● **Information provided**:
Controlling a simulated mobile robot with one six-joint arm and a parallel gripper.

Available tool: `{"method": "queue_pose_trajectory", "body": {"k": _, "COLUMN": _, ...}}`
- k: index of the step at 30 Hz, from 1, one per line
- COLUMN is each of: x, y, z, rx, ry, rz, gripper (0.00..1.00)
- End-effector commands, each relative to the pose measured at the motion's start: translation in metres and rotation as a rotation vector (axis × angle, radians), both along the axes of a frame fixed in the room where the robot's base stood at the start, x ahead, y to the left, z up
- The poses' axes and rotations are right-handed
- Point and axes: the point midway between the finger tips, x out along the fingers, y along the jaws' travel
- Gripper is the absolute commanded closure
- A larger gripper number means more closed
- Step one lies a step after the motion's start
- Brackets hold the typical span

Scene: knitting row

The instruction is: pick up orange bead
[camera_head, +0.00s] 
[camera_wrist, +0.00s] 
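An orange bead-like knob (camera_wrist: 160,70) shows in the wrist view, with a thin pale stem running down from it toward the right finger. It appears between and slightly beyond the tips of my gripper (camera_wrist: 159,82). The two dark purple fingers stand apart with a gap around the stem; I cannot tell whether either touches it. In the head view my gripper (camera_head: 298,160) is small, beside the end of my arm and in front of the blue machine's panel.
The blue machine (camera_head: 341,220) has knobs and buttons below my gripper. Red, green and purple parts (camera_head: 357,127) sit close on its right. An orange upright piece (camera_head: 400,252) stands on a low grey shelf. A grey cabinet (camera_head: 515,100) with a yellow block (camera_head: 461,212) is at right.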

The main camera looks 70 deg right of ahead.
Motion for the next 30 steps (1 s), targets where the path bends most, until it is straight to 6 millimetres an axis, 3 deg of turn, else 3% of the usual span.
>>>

● **Task brief**: List every line above containing the word "span".

● **Output for this task**:
- Brackets hold the typical span
Motion for the next 30 steps (1 s), targets where the path bends most, until it is straight to 6 millimetres an axis, 3 deg of turn, else 3% of the usual span.

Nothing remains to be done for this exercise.